Mix together in a small bowl the bean and garlic sauce, ginger, pepper flakes, sugar, salt and soy sauce. Warm wok over medium high heat about 2 minutes until a drop of water falling onto it makes just one sizzling bounce. Add oil and increase heat to high and in about 1 minute when oil begins to shimmer and light haze (not smoke) begins to rise add sauce from the bowl. Stir-fry just 2 or 3 seconds. Add clams and stir-fry overhigh heat 1 minute. Cover and reduce heat for 1 minute. Remove cover, and stir occasionally a few minutes more until clams open. Place clams in serving bowl with juice and serve at once, with plenty of French bread for dipping into the juice while the clams are eaten.

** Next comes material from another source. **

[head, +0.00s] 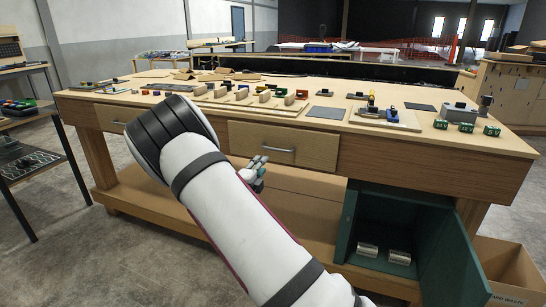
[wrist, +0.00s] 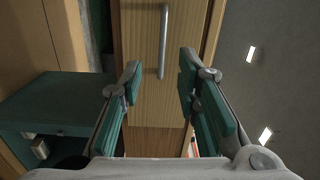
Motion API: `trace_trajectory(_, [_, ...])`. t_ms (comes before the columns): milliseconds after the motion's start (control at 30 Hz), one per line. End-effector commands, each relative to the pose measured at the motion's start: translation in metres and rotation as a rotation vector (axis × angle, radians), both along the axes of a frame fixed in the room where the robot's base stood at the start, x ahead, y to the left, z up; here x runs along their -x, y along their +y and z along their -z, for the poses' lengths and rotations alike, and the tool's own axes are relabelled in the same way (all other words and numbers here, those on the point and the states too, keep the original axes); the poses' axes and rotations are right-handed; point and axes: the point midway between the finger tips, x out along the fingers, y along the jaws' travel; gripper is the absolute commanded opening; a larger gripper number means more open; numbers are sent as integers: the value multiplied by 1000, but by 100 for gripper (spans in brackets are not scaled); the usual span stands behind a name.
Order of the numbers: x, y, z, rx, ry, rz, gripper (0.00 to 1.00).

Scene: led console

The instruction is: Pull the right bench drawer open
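The right bench drawer (head: 310,149) has a light wood front and looks shut in the bench. Its metal bar handle (head: 279,150) shows in the head view just above and right of my gripper (head: 260,172). In the wrist view the drawer front (wrist: 138,45) lies ahead, and the handle (wrist: 164,40) runs up the picture. My gripper (wrist: 159,78) is open and empty, with one finger to each side of the handle's line. The handle lies mostly beyond the fingertips; I cannot tell the exact gap. My arm covers part of the bench front in the head view.
The left drawer (head: 112,118) is partly behind my arm. A green cabinet (head: 347,222) with its door (head: 453,262) open stands under the bench at right, holding metallic items. A cardboard box (head: 508,262) is beside it. Small parts crowd the benchtop (head: 480,150).

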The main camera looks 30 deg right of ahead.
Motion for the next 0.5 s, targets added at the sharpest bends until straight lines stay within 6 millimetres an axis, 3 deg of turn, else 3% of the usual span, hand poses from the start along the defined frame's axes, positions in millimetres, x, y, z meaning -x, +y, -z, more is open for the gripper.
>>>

Tips—Black bean and garlic sauce will be found at an Asian market or at your supermarket’s Asian section. Overcooking toughens clams. Discard any clams with broken shells or which float or which will not close tightly during rinsing under cold running water. When dining discard any which are not well opened. The American West Coast hard shell Manila and steamer clams are similar to those used by Suki but any small meaty clams should work fine. Commercially raised clams from the supermarket generally need only to be rinsed and drained. Eat them individually by hand, extracting the meat with chopsticks. Dip the French bread into the juice. It’s finger food, so feel free to approach this business casually. Set a big bowl on the table for empty shells and provide each diner with a damp, chilled washcloth. A bowl of warm black tea with a few thin slices of lemon may also be provided to rinse fingers after eating.

A final word of caution. Under no circumstance use your best tablecloth. In the typhoon shelter the table covering was either newspapers or butcher paper, which made sense. And would have tasted pretty good if you were set adrift for any length of time and had nothing else to eat.